# [Stored data]
==*==

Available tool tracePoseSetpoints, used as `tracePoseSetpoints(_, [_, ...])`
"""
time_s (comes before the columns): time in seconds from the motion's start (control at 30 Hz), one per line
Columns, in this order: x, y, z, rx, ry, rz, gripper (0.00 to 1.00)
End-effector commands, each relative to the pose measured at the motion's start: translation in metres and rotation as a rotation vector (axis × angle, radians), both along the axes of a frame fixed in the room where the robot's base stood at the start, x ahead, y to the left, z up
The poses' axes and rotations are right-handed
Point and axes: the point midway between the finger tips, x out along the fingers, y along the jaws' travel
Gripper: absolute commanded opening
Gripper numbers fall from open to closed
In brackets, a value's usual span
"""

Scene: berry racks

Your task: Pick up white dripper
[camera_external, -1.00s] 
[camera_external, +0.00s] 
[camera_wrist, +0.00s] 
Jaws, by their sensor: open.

==*==

# [Given problem]
Find the line that contains "Gripper numbers fall from open to closed" in the listing above. Retype it and every line after it up to the last, exactly, and nothing else.

# [Response]
Gripper numbers fall from open to closed
In brackets, a value's usual span
"""

Scene: berry racks

Your task: Pick up white dripper
[camera_external, -1.00s] 
[camera_external, +0.00s] 
[camera_wrist, +0.00s] 
Jaws, by their sensor: open.

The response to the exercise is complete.